Les têtes de réseau se seraient partagées un bénéfice net de 277 000 euros par mois en moyenne, déduction faite des salaires et d'éventuelles saisies. Il ressort de l'enquête que le trafic de l'Alma générait un chiffre d'affaires moyen de 20 000 euros par jour, soit 7,3 millions d'euros par an. Les trafiquants opéraient chaque jour, de 10 heures à minuit, à quelques centaines de mètres de l'hôtel de police, entre la place Edmond-Arnaud et la rue Très-Cloîtres. Ce qui en fait un "point de deal sensible et important de Grenoble", selon le procureur de la République, Eric Vaillant.

Trafic international

Le réseau se serait approvisionné dans le sud de l'Espagne ainsi qu'au Pays-Bas ou en région parisienne et semblait irriguer les agglomérations lyonnaise, grenobloise, Albertville et Annemasse. Les enquêteurs ont dénombré seize voyages entre ces différentes destinations d'août à décembre 2020.

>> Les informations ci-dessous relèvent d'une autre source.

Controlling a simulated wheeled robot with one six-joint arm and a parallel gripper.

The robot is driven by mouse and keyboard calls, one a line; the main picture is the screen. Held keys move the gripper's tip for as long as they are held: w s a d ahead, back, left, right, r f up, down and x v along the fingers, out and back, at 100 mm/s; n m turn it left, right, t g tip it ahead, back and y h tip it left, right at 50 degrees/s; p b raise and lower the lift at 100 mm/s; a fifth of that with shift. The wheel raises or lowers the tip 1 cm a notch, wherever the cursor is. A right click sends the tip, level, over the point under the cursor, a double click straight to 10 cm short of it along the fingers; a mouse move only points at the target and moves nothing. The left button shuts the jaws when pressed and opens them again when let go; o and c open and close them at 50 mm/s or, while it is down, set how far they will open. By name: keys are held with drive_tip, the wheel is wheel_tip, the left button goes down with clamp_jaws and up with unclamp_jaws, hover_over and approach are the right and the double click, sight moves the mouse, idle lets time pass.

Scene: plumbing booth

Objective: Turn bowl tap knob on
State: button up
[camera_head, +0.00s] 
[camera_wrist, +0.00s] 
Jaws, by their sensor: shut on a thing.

Les trafiquants s'appuyaient sur un chauffeur de taxi qui aurait assuré le transport de stupéfiants, souvent précédé d'une voiture "ouvreuse" qui lui signalait d'éventuels contrôles de police sur le trajet. Le chauffeur a reconnu les faits, affirmant s'être fait rémunérer entre "3 000 et 4 000 euros" chaque voyage. Il déclare en avoir effectué une quinzaine. Ayant fait l'objet d'une comparution préalable, il ne sera pas présent sur le banc des prévenus. Son avocat s'est refusé à tout commentaire.

Outre les têtes de réseau, les superviseurs du point de deal, un vendeur ou encore un guetteur vont être jugés. Des exécutants qui opéraient dans trois équipes distinctes. La première s'occupait des "go fast" et du ravitaillement, une autre se chargeait de la vente tandis que deux hommes mettaient leur appartement à disposition des trafiquants et conditionnaient les stupéfiants.

L'ensemble des acteurs du trafic ont été interpellés entre le 22 janvier et le 19 mai 2021, dix-huit d'entre eux étant mis en examen pour des infractions liées aux stupéfiants - certains ont fait l'objet d'une procédure distincte. La plupart des mis en cause ont nié les faits tout au long de l'instruction malgré les éléments recueillis par les enquêteurs, révélant notamment le train de vie luxueux des chefs de l'organisation, "sans commune mesure avec leurs revenus déclarés."

Un train de vie qui interroge

Les quatre principaux mis en cause semblent en effet partager un goût pour les jeux d'argent. En témoigne une escapade à Monaco, courant septembre 2020, au cours de laquelle deux d'entre eux ont misé "des sommes astronomiques" au casino, Mohamed-Yassine A. perdant 11 550 euros au cours de cette soirée. Après son interpellation, 232 000 euros en espèces, dissimulés un peu partout dans un appartement qu'il occupait régulièrement, ont été découverts au cours d'une perquisition.

"Les sommes conséquentes qui ont été saisies étaient le produit de gains aux jeux", fait valoir son avocat, Me Denis Dreyfus, reconnaissant que l'audience qui va s'ouvrir comporte d'importants enjeux pour son client. Car celui-ci fait déjà l'objet de vingt condamnations, notamment pour des faits de vols aggravés, d'extorsion ou encore d'escroquerie.

Il comparaîtra par ailleurs, tout comme sept autres prévenus, pour blanchiment de trafic de stupéfiants. Les frères H. auraient mis au point un système leur permettant d'afficher des revenus officiels : en échange de la rémunération en espèces du gérant d'une société de sécurité, celui-ci leur fournissait un contrat de travail, des fiches de paie et des salaires qui ne correspondaient toutefois "à aucun travail effectif", selon les investigations. Une procédure distincte est en cours à l'encontre du chef d'entreprise.

Les treize prévenus, âgés de 20 à 43 ans, comparaîtront lundi à partir de 9 heures devant le tribunal correctionnel de Grenoble. Deux d'entre eux, en fuite, font l'objet d'un mandat d'arrêt.